Meinung

Eineinhalb Jahre ohne Alkohol: befreiend, aber auch einschränkend

Seit eineinhalb Jahren trinke ich keinen Alkohol mehr. Zurück möchte ich nicht mehr, gewisse Dinge fehlen mir dennoch.

Keine Angst, das wird keine Predigt gegen Alkoholkonsum. Ich möchte meine Erfahrungen teilen, warum ich aufgehört habe, wie es mir dabei ergangen ist und was ich dabei gelernt habe. Wenn dir das mit deinem Alkohol-Umgang hilft, toll. Wenn sich eine angeregte Diskussion mit guten Tipps für alkoholfreie Getränke daraus ergibt, noch besser.

Auch wenn ich ins Kino ging, ins Stadion oder ich mich mit Freunden traf, gehörte ein Bier zu 90 Prozent dazu. Wenn ich zurückdenke, kann ich mich nicht erinnern, auch nur eine Woche keinen Alkohol getrunken zu haben – ausser ich war krank. Dieses Zwanghafte stiess mir schon lange sauer auf. Die Dänemarkferien waren schliesslich der Stein, der die Abstinenz ins Rollen brachte.

Einige Härtetests gab es. Die Heimspiele des FC Winterthur zum Beispiel. Zum einen, weil der Club oft verliert und dann der Griff zum Bier besonders verlockend ist. Aber auch, weil es ein geselliger Anlass ist, an dem ich gerne mit Freunden anstosse. Stellt sich heraus, das geht auch wunderbar mit alkoholfreiem Bier. Weniger laut schreie ich deshalb nicht – was ich mal vorsichtig als positiven Nebeneffekt verbuche.
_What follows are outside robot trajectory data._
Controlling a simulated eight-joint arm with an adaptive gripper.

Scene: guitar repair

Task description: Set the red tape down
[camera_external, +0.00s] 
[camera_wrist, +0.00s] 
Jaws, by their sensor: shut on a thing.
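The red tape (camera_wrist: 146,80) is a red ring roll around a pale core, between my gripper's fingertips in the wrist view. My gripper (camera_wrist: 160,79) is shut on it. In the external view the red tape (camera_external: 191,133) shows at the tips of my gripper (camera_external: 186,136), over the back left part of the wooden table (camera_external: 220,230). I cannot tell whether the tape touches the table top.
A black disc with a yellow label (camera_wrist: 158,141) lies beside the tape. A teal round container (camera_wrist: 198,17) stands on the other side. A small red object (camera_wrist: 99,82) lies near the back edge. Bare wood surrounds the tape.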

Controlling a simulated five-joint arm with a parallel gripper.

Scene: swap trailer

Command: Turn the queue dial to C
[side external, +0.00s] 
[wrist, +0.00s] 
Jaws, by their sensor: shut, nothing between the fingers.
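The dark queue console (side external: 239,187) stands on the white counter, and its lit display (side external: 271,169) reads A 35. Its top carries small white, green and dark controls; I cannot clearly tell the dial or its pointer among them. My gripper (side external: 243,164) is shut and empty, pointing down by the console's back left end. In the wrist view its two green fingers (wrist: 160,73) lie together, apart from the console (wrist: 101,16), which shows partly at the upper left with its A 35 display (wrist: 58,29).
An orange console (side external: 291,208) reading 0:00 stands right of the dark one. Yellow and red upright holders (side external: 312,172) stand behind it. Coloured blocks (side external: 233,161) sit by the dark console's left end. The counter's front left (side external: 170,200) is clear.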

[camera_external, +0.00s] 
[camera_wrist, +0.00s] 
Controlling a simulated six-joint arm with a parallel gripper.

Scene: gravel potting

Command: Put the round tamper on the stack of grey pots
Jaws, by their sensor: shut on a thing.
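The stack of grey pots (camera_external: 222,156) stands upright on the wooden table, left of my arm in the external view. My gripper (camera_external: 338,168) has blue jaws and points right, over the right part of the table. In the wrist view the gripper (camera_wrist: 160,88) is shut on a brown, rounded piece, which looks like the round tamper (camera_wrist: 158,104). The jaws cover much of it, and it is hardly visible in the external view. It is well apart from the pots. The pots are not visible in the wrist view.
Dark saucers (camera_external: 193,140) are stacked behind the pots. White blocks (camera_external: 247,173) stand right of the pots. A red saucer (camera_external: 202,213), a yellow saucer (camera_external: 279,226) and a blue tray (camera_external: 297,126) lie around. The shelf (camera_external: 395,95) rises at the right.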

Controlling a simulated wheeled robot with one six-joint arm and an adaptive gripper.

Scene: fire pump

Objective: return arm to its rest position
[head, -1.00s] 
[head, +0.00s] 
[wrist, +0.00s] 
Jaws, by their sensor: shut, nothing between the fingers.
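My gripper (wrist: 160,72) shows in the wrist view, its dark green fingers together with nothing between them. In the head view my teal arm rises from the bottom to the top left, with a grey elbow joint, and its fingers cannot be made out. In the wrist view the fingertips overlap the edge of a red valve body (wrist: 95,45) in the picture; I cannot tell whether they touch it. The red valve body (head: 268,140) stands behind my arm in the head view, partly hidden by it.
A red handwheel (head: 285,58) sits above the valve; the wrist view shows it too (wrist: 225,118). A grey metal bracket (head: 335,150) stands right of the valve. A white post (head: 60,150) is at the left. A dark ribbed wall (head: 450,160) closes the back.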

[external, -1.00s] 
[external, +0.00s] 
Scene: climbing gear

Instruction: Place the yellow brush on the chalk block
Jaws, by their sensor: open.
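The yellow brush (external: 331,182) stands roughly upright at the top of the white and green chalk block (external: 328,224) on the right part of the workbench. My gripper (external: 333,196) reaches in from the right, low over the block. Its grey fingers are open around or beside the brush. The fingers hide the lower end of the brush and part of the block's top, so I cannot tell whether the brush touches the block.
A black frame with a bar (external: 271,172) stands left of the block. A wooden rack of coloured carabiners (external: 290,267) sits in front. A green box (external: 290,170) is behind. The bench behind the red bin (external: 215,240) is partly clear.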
Einmal mehr fiel mir auf, wie alkoholisiert unsere Gesellschaft ist. Alkoholische Getränke gab es an jeder Ecke in allen Variationen. Ganz nach dem Motto: Es ist ein Fest, also trinkt man.

Für mich brachte schliesslich die geschätzt zehnte Bar Erlösung. Dafür so richtig. Es gab gleich mehrere alkoholfreie Biere inklusive verschiedener Mocktails. Mit einem kühlen Bier in der Hand ging es mir gleich viel besser, auch weil ich damit endlich auch anstossen konnte. Davor fühlte ich mich etwas ausgeschlossen. Mitanstossen, egal ob mit Alkohol oder nicht, ist etwas Gemeinschaftliches.

Die Schattenseiten der Abstinenz

Keinen Alkohol mehr zu trinken, ist befreiend. Vorbei sind die Entscheidungen, ob es noch ein Bier verträgt oder nicht. Kater kenne ich nur noch zum Streicheln. Ich fühle mich insgesamt wohler. Gesundheitliche Benefits wiederum sind eher Randerscheinungen. Ich habe etwas mehr Energie und bin tagsüber noch seltener müde. Gewicht wiederum habe ich keins verloren, obwohl man das oft liest.

Das führt mich aber gleich zur Krux der Abstinenz. Habe ich doch mal Lust auf Alkohol, frage ich mich: Ist jetzt der Moment für eine Ausnahme? Was hebt diese Situation von anderen ab? Erschwerend kommt hinzu, dass mir der Alkohol nicht mehr wirklich zusagt.

Etwas stört mich dann doch: Je nach Alkoholpegel der Umgebung fühle ich mich manchmal mehr als Beobachter denn als Teilhaber. Ich und die Trinkenden sind dann nicht mehr auf der gleichen mentalen Ebene. Die Gemütlichkeit kippt ins Repetitive, der Rausch nimmt Überhand. Da mein Umfeld den Alkoholkonsum aber auch drastisch reduziert hat, und ich selten als einziger mit alkoholfreien Alternativen anstosse, fühle ich mich selten ausgeschlossen.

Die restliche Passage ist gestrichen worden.